Congress Hits Speed Bump

What Passes for Good News - New York Times:
Any day in which the House or Senate refrains from doing something destructive is about as good as it gets in Washington lately. Yesterday, the Senate cleared that low bar when it rejected efforts to repeal the estate tax.

The nation is at war and the budget is so wildly out of balance that the government cannot pay its bills without borrowing money from foreign investors. The idea that this is a good moment to repeal a tax on people who inherit multimillion-dollar estates is mind-boggling. But Congress, pushed by the lobbying efforts of a handful of super-rich families, was on the brink of doing just that. The country was saved from that fate when the Senate fell three votes short of the 60 needed to prevent a filibuster by Democrats who were rightly horrified by the whole idea.
Looks like the Dems finally put their collective feet down, and not a moment too soon. Still, they probably wouldn't have had enough "feet" if it weren't for a couple of Reps who finally demonstrated some common sense.

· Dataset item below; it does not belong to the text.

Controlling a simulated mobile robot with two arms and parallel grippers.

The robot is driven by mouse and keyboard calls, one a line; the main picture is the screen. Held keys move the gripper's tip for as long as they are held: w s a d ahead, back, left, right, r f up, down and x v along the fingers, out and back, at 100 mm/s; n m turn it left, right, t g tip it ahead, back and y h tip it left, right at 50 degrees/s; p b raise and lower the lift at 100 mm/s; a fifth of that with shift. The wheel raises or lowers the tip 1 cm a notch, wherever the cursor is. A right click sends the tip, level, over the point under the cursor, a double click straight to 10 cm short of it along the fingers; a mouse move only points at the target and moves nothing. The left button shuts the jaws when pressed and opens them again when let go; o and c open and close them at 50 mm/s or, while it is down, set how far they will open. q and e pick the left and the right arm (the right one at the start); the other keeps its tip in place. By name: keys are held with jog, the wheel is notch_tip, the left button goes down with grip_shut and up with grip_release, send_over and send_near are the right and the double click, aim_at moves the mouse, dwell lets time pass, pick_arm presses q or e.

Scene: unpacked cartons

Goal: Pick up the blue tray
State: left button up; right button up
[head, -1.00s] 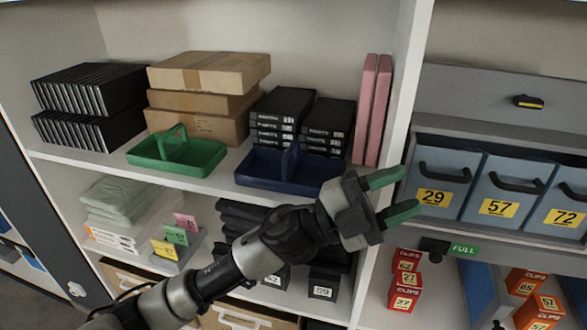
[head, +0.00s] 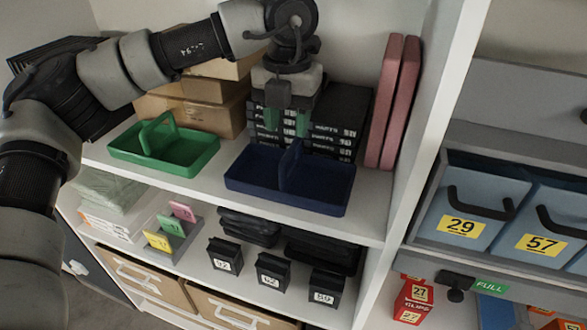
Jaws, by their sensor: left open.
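The blue tray (head: 318,196) is dark navy with a raised handle across its middle. It sits on the upper shelf, near the shelf's front edge. My left gripper (head: 287,122) points down above and behind the tray's handle, in front of the stacked black boxes. Its green fingers are apart with nothing seen between them. Whether the fingertips touch the handle I cannot tell. My right gripper is not in view.
A green tray (head: 190,154) stands left of the blue one. Black boxes (head: 338,112) and brown cartons (head: 205,114) stand behind. Pink binders (head: 401,100) stand to the right, beside the shelf's upright panel (head: 437,110). The lower shelf holds small black bins (head: 272,274).

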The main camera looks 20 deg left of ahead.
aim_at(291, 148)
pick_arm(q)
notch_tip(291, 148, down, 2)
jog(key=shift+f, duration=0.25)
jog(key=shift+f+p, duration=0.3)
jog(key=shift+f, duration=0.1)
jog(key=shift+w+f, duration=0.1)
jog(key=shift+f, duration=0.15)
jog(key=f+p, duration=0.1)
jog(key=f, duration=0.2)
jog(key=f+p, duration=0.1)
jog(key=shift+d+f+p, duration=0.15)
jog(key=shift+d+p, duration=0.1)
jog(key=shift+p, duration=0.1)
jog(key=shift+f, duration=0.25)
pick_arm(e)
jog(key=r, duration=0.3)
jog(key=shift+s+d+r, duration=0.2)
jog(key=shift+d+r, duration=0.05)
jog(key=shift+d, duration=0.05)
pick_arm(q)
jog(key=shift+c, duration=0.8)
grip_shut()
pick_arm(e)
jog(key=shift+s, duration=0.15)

The senators who deserve the most credit for saving the day, however, were George Voinovich of Ohio and Lincoln Chafee of Rhode Island, Republicans who broke with their party to help block consideration of the repeal. Mr. Voinovich said, rightly, that the idea of eliminating the tax under current conditions was "incredibly irresponsible and intellectually dishonest."
And why is Congress suddenly lurching into been-there-done-that territory in recent weeks when there is plenty of relevant business to be done? Oh, right, it's an election year!
Majority Leader Bill Frist, on the other hand, was the chief culprit. Mr. Frist appears convinced that the best way he can demonstrate his potential as a presidential candidate is to march the chamber through votes on all the most divisive and useless legislation moldering on the agenda — banning gay marriages, writing a prohibition of the nonexistent flag-burning problem into the Constitution, and eliminating a tax that applies only to the richest 1 percent of the population.
Could this be the effect of having Rove go back to doing what he does best: skewing the issues to the extreme right in order to energize the wingnut base?